> Collected data

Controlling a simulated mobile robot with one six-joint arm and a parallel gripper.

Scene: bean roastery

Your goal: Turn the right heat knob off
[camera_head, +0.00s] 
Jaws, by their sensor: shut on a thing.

> Task objective
Give back the whole listing, word for word.

> Reply to the exercise
Controlling a simulated mobile robot with one six-joint arm and a parallel gripper.

Scene: bean roastery

Your goal: Turn the right heat knob off
[camera_head, +0.00s] 
Jaws, by their sensor: shut on a thing.

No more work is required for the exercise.